> **EXERCISE PROMPT**
Counting only lines that hold "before", give the total and nothing more.

++++ RECORD LIST

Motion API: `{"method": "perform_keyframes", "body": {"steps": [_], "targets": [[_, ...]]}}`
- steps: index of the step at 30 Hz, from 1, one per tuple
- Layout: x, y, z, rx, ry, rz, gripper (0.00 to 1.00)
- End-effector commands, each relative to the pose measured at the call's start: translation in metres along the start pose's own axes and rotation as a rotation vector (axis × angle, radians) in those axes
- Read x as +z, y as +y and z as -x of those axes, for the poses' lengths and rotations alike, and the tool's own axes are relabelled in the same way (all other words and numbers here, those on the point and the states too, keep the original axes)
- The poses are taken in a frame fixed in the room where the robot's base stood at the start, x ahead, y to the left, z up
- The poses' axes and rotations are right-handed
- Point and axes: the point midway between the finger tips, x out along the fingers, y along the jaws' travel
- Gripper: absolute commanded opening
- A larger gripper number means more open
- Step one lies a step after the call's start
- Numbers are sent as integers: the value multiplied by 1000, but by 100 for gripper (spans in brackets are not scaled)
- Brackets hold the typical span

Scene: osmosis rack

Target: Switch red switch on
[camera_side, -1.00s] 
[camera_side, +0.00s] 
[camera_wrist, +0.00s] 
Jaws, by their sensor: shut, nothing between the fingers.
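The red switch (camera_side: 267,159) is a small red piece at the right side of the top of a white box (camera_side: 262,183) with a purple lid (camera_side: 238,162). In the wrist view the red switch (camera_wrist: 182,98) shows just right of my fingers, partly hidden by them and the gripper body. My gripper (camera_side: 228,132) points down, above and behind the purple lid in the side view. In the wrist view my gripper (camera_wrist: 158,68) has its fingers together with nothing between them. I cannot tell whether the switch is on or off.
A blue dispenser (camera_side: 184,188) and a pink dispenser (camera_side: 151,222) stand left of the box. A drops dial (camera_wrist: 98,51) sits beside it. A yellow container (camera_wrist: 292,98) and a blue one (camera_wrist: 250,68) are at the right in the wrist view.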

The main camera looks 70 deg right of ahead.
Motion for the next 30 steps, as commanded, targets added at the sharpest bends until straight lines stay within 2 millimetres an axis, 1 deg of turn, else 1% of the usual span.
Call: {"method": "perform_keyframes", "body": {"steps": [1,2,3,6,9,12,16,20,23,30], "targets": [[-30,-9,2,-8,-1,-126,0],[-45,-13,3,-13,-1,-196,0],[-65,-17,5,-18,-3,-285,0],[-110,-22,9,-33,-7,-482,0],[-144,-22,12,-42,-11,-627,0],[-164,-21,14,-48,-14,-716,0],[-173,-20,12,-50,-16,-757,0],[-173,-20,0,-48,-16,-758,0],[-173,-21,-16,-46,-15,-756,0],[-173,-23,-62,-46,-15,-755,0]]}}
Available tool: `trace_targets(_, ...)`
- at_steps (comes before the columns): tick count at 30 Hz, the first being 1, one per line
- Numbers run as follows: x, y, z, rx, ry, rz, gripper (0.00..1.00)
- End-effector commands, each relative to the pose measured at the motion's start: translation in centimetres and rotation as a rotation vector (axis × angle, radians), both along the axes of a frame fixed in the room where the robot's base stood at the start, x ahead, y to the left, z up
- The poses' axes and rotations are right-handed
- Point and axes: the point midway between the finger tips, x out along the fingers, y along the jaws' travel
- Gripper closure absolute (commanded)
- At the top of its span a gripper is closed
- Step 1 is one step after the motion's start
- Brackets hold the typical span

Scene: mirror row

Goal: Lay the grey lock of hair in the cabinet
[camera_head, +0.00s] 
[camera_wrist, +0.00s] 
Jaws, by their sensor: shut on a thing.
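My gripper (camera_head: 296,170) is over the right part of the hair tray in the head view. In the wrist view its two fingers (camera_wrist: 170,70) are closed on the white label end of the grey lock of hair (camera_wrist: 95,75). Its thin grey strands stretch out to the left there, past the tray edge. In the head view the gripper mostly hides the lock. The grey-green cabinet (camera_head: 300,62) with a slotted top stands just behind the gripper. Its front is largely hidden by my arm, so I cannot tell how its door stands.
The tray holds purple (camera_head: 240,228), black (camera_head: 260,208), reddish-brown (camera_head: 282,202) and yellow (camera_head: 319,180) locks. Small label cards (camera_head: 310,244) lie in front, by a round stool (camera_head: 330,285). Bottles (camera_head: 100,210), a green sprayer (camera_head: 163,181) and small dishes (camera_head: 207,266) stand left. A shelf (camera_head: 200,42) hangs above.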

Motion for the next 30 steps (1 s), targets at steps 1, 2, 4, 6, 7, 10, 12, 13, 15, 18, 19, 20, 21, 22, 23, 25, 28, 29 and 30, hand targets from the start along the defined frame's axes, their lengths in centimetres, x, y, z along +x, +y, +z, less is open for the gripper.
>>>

++++++++
++++ RECORD LIST

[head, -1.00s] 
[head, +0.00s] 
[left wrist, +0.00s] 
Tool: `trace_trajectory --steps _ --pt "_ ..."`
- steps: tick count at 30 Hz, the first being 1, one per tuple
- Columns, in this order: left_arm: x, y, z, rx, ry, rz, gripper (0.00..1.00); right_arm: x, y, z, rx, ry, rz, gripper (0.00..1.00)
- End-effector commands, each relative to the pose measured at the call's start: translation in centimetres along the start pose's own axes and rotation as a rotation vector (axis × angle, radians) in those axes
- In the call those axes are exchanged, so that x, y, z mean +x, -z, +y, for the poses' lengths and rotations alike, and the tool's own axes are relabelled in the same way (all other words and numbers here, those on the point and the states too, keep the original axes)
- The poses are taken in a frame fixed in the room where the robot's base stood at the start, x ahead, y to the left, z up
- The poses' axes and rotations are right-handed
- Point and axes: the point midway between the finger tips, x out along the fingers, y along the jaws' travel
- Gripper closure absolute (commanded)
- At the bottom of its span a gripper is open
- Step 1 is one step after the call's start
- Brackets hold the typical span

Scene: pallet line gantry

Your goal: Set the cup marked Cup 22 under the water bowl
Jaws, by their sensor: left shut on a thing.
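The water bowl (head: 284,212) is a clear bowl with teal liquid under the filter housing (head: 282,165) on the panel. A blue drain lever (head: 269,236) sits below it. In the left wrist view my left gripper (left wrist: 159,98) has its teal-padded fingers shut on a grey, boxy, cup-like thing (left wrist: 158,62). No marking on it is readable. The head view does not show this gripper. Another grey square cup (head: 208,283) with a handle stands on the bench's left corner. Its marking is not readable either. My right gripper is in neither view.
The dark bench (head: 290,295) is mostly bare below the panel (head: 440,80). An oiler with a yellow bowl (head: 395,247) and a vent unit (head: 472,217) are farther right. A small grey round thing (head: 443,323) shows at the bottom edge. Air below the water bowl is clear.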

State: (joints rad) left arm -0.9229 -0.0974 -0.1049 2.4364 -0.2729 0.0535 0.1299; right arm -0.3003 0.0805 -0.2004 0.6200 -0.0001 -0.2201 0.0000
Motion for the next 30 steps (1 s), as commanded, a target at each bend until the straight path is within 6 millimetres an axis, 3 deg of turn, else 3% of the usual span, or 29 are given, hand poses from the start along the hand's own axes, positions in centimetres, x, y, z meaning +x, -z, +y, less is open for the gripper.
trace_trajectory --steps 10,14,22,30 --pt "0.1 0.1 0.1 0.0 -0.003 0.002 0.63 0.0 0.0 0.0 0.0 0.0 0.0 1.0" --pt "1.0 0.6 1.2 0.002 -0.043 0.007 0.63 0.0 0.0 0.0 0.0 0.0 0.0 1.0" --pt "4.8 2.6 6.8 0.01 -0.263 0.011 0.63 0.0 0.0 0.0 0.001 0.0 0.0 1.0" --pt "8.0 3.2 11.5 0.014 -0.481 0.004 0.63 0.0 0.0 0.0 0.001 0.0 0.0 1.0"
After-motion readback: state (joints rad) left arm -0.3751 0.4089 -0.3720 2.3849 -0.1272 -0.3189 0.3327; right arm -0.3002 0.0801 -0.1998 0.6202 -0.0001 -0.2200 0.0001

++++++++
++++ RECORD LIST

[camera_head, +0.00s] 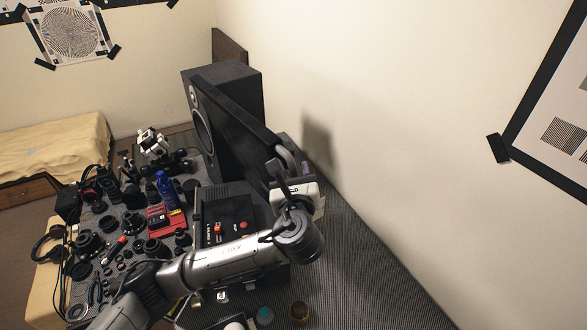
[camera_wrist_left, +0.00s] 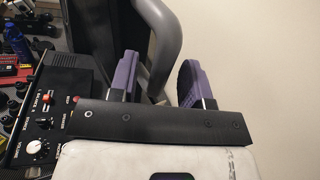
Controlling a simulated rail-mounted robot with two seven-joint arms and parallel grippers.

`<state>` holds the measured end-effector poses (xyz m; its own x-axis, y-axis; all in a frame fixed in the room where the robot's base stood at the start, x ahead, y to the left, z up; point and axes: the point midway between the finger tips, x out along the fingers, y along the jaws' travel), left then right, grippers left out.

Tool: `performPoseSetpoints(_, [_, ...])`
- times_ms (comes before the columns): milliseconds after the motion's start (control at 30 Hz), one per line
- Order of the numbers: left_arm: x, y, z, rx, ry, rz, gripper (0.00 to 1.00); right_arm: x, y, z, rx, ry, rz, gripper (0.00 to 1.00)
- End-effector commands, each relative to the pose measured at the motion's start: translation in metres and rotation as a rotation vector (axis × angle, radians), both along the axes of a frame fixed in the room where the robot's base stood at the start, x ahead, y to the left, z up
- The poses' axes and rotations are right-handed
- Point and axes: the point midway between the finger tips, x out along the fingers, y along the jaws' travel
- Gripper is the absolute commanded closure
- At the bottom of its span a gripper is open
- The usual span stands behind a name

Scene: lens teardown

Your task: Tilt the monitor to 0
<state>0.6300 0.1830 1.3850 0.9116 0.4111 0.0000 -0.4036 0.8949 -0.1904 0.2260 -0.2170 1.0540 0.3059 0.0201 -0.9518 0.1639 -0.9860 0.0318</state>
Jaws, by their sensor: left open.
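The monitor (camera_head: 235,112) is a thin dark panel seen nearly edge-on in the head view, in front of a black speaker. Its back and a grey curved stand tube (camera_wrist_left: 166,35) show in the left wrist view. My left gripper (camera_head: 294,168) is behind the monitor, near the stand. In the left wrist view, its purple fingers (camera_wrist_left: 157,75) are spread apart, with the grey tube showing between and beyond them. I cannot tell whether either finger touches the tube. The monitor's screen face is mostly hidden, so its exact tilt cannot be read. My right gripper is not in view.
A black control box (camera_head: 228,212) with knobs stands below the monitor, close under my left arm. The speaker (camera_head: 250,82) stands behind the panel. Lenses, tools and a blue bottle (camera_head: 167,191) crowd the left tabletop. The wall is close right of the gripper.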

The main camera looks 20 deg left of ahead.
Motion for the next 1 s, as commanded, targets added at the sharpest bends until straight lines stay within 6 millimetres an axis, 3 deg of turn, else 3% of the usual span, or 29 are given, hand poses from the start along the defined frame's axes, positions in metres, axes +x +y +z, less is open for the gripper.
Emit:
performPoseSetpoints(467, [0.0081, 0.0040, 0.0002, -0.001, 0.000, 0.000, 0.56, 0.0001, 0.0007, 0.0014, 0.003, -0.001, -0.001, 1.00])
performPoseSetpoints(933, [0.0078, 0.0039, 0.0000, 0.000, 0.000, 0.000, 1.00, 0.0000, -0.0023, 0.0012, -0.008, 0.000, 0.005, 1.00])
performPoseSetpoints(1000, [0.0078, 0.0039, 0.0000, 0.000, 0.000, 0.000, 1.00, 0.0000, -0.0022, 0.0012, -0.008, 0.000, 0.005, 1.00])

++++++++

> **TASK RESULT**
2